Cosa è possibile fare attualmente
In alto a sinistra c’è la possibilità di giungere a due diverse pagine al di fuori del proprio profilo.
La prima è il multiverso, una sorta di pagina “esplora”, ma con ulteriori features. Al suo interno si possono trovare alcune persone seguite, la sezione “cosa stanno facendo tutti” con diversi tag cliccabili per vedere i post solo di quella categoria (moltissime sono ancora vuote), visualizzare l’elenco dei tag in trend, e infine, feature particolarmente interessante, visualizzare degli “annunci” di persone che sono disposte a svolgere le attività indicate, ancora una volta, con una serie di badge selezionati.
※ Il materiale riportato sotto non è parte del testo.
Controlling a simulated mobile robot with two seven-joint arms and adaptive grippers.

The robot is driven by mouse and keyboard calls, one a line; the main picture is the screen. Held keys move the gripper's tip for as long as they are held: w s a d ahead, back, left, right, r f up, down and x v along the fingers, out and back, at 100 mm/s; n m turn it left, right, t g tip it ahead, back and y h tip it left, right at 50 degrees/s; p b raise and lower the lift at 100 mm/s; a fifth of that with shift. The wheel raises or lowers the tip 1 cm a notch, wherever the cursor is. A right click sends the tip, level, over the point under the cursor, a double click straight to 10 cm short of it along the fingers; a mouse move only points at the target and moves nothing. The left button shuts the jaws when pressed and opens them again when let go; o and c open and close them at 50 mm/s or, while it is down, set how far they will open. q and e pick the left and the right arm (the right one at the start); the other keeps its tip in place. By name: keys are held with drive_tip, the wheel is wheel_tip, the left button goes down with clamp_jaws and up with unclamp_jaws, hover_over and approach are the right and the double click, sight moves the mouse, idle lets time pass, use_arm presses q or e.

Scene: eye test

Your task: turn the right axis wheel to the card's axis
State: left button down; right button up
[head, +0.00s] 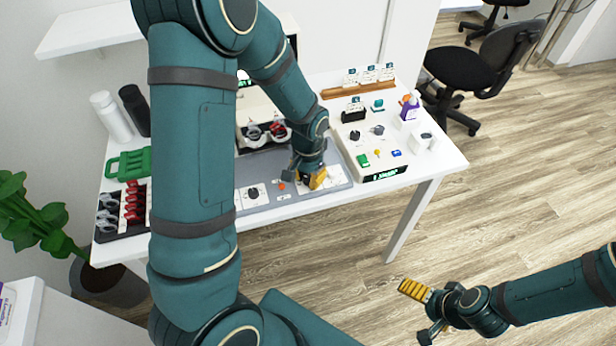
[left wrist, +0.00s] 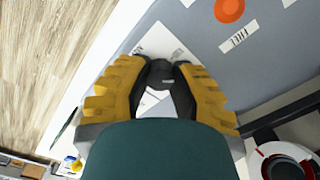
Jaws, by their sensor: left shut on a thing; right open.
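My left gripper (head: 317,180) reaches down to the right end of the grey panel (head: 225,203). In the left wrist view its yellow fingers (left wrist: 163,80) are shut on a dark knob, the right axis wheel (left wrist: 161,71), over a white plate (left wrist: 176,52). The fingers hide this wheel in the head view, and its angle is not readable. The left axis wheel (head: 253,193) is a black knob on a white plate. A card (head: 355,104) stands in a black holder (head: 353,115); its print is too small to read. My right gripper (head: 423,312) is open and empty above the floor.
An orange button (head: 282,186) and a "FREE" label (head: 284,197) lie between the wheels. A white tray (head: 352,160) with small items and a display (head: 385,174) stands right. Cards in a wooden rack (head: 345,91) stand behind. My left arm hides the table's left middle.

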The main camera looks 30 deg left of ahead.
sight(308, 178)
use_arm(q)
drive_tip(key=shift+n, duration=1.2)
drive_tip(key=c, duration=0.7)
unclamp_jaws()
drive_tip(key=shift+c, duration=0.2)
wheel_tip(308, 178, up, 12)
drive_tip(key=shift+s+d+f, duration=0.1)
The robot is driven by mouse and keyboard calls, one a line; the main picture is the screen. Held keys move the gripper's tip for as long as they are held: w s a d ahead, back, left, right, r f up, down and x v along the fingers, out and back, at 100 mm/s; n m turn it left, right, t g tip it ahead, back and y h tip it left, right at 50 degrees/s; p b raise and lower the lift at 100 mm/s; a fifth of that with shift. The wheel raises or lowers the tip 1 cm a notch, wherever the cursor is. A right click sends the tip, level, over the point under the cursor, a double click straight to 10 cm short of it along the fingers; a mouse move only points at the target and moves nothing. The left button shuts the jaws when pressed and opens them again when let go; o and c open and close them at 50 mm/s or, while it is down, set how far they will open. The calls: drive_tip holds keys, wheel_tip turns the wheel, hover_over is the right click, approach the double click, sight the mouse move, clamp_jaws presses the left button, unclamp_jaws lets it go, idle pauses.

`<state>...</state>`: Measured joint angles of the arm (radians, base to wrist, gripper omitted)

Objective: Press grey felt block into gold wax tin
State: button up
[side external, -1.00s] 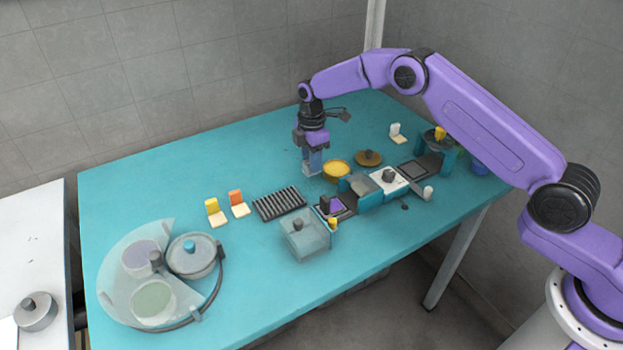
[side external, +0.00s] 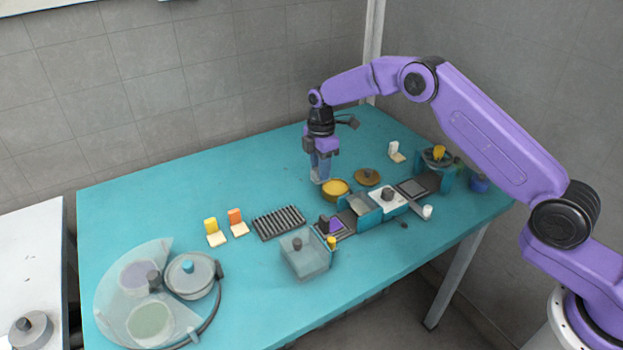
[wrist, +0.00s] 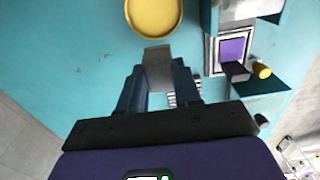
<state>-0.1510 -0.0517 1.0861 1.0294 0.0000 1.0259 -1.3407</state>
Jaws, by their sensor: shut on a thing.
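My gripper (side external: 320,174) points down over the teal table, just left of the gold wax tin (side external: 336,189). It is shut on the grey felt block (wrist: 158,66), which shows between the two fingers in the wrist view. In the side view the block is small and hard to make out at the fingertips. The tin is a round, open dish with yellow-gold wax; it also shows at the top of the wrist view (wrist: 157,14), ahead of the block. The block appears apart from the wax. Its height above the table is hard to judge.
A brown round lid (side external: 367,177) lies right of the tin. A black ribbed rack (side external: 279,222) and a clear lidded box (side external: 305,256) are nearer.

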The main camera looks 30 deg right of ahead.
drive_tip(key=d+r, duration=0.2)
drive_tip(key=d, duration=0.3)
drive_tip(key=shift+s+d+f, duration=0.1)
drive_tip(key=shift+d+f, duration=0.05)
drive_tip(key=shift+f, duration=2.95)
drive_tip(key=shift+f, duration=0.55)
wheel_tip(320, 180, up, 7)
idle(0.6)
La seconda, e anche ultima pagina presente, è quella della stazione spaziale, il più recente aggiornamento in cui è possibile collaborare più facilmente con le persone per le più disparate attività: assumere, trovare un co-founder, trovare il collaboratore per un progetto. In questa sezione, infatti, sono presenti tutte le persone, suddivise per categorie a seconda della disponibilità, che è possibile contattare per qualsiasi ragione: dalla creazione di contenuti al fondare una startup, da trovare un mentore a fare volontariato.
Conclusioni, cosa potrà diventare?
Polywork è sicuramente una piattaforma interessante, dinamica e anche un po' ribelle in cui molte persone potrebbero trovare la loro “casa digitale” data la facilità con cui si crea un portfolio e si accolgono nuove opportunità. Allo stesso tempo però, è ancora un po' acerba e scarsamente conosciuta (non ha rilasciato dati sul numero di utenti ma è sufficiente girarsi un po' intorno per comprendere che non ne parlano ancora in molti). Tuttavia, le premesse sono buone e le potenzialità per crescere ci sono. Andando a formare l’anello mancante tra Twitter e LinkedIn, riuscirà a farsi largo in questo mercato ultra-competitivo, o sarà l’ennesima piattaforma flop che vuole sfidare le Big come è successo alla recente Clubhouse? Lo scopriremo solo con il tempo, intanto, i nerd del digitale ci stanno già sguazzando dentro.